* Do this *
Scan the lines and state how many carry "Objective". Leave out everything but the number.

- - -

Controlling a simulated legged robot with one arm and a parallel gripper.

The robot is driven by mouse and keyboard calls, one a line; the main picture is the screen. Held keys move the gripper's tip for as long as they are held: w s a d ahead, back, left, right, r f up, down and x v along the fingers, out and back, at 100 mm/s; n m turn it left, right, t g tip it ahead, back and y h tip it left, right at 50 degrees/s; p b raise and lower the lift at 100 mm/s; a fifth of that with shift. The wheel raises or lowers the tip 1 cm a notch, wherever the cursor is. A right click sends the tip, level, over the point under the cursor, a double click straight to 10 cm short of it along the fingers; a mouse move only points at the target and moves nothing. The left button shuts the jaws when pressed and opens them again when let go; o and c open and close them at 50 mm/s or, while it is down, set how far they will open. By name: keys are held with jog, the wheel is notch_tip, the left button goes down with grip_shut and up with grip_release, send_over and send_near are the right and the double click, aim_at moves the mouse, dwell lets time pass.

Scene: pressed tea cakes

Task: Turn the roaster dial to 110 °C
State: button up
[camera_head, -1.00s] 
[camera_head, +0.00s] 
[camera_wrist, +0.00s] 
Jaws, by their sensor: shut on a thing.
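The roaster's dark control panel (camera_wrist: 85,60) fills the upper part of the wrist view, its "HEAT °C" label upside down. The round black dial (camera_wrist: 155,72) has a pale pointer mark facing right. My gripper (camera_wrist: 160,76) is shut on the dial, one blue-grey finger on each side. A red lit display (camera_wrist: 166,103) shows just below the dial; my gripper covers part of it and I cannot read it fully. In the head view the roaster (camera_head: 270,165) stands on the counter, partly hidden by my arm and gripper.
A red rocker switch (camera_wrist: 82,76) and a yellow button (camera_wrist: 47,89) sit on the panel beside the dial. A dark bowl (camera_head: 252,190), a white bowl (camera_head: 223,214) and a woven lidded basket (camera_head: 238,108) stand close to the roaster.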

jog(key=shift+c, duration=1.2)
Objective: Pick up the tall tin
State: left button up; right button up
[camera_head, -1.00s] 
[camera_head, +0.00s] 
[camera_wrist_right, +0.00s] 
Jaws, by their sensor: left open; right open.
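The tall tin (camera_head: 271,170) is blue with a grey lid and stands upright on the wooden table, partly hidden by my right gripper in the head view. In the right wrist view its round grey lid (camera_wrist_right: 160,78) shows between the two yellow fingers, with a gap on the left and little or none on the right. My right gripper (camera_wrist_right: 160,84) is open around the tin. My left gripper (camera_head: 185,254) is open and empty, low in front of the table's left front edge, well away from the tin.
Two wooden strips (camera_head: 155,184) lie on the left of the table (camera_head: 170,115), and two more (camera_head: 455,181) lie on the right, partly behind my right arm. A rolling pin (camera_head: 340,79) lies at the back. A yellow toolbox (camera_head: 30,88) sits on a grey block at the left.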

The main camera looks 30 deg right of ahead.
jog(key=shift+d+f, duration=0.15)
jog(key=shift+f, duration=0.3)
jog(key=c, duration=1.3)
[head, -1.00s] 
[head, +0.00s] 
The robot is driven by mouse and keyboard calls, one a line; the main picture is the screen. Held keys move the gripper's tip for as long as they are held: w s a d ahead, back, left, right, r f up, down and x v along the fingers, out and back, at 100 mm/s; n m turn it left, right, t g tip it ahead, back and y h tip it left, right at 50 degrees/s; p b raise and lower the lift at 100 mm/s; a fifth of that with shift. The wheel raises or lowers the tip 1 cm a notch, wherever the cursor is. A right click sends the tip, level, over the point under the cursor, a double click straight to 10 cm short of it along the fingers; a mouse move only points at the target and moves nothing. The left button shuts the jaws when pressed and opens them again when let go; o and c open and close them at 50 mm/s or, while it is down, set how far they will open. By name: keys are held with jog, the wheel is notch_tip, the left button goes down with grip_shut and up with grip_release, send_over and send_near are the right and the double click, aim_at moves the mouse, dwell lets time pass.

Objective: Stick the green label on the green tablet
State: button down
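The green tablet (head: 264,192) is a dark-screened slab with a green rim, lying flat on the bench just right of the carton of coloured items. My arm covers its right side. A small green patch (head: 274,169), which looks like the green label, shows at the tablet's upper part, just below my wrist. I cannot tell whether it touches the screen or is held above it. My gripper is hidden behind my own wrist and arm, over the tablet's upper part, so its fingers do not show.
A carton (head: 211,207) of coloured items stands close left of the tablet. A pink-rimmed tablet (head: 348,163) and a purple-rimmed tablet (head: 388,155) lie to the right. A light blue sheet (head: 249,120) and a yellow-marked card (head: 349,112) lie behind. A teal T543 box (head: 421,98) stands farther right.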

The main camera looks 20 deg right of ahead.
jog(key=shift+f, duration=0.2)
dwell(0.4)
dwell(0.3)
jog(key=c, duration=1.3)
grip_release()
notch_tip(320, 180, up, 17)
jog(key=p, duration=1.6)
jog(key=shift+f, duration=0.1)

- - -

* Solution to this exercise *
2